## Records from a data source
——————
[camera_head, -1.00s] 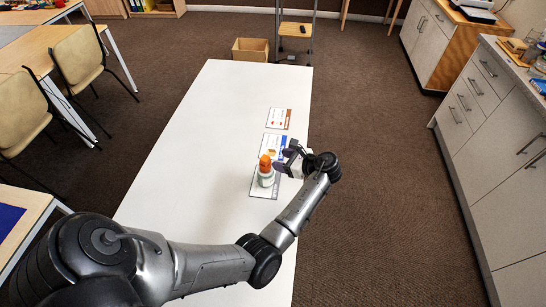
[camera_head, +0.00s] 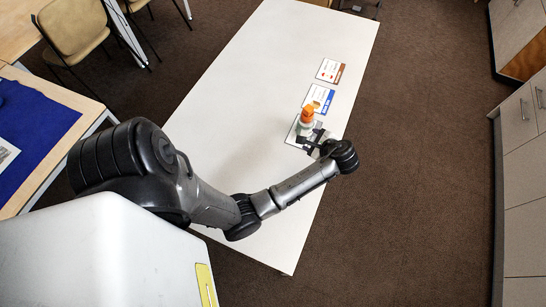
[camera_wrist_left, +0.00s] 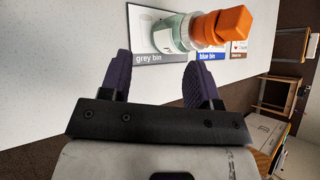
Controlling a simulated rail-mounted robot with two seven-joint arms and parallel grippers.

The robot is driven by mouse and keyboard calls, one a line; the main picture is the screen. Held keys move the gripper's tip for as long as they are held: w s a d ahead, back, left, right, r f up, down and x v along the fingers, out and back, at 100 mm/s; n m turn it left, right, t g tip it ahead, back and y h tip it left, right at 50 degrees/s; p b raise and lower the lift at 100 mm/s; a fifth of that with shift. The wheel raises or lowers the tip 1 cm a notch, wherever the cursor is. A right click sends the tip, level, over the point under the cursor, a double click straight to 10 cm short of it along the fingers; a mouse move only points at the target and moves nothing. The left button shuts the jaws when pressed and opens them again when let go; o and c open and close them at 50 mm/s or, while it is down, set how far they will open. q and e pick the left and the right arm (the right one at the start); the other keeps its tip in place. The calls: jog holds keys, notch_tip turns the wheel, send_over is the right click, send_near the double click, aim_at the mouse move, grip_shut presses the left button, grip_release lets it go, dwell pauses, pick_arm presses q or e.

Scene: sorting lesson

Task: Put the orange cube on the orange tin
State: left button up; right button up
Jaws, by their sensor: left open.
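An orange cube (camera_wrist_left: 235,23) sits on top of an orange round piece (camera_wrist_left: 198,30), which looks like the orange tin, above a pale green and white container (camera_wrist_left: 170,33). The stack stands upright on the grey bin mat (camera_wrist_left: 146,20); in the head view its orange top (camera_head: 307,115) shows above the pale body. My left gripper (camera_head: 312,138) is beside the stack, on its near side in the head view. In the left wrist view, the fingers (camera_wrist_left: 157,78) are spread with nothing between them, apart from the stack. My right gripper is out of view.
The blue bin mat (camera_head: 320,98) and a brown-edged mat (camera_head: 331,70) lie farther along the white table (camera_head: 240,90). The table left of the mats is clear. Its right edge is close to the mats. A chair (camera_head: 75,28) stands at the upper left.

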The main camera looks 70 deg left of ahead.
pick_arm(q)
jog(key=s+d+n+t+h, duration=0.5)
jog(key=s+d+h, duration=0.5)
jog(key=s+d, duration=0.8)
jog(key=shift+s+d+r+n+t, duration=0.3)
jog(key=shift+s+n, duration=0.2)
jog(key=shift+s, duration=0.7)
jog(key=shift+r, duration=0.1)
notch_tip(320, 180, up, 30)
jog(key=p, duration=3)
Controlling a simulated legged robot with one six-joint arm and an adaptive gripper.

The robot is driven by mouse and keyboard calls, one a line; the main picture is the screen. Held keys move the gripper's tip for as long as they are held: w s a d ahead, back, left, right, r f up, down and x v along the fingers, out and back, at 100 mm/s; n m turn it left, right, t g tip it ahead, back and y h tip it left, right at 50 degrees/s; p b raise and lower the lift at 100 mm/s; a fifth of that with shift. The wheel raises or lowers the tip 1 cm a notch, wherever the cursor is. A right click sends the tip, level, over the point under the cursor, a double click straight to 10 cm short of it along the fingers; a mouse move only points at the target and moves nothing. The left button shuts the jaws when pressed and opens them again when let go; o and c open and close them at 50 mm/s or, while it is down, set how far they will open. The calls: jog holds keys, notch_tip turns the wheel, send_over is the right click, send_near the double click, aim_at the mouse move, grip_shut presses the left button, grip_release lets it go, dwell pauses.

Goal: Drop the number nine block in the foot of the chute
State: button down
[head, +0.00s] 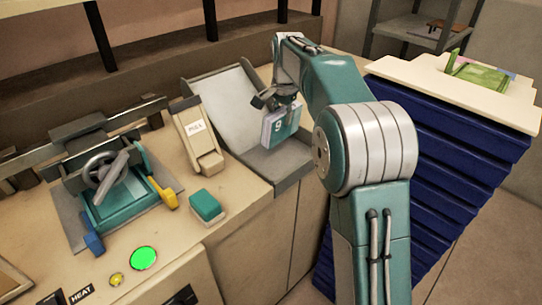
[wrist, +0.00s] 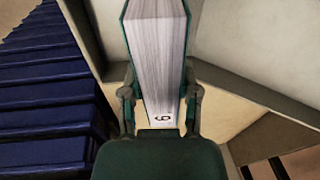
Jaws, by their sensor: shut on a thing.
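The number nine block (head: 280,125), a book-like block of pages with a teal cover and a "9", is held upright in my gripper (head: 282,96). The wrist view shows the block (wrist: 158,55) between the two fingers of my gripper (wrist: 159,105), with the 9 on its near edge. The grey chute (head: 222,105) slopes down towards the counter's front edge, and its foot (head: 280,172) has a low lip. In the head view the block appears over the lower part of the chute; the gap beneath it is hard to judge.
A beige "PULL" unit (head: 196,135) stands left of the chute. A teal and white block (head: 207,206) lies on the counter. A teal press with a wheel (head: 110,180) and a green button (head: 143,258) are further left. A blue drawer stack (head: 440,140) stands right of my arm.

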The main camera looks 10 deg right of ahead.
——————
## AIM OF THE TASK
Scan the entries above for the word "State" and collect each line holding it.

## WRITTEN RESPONSE
State: left button up; right button up
State: button down

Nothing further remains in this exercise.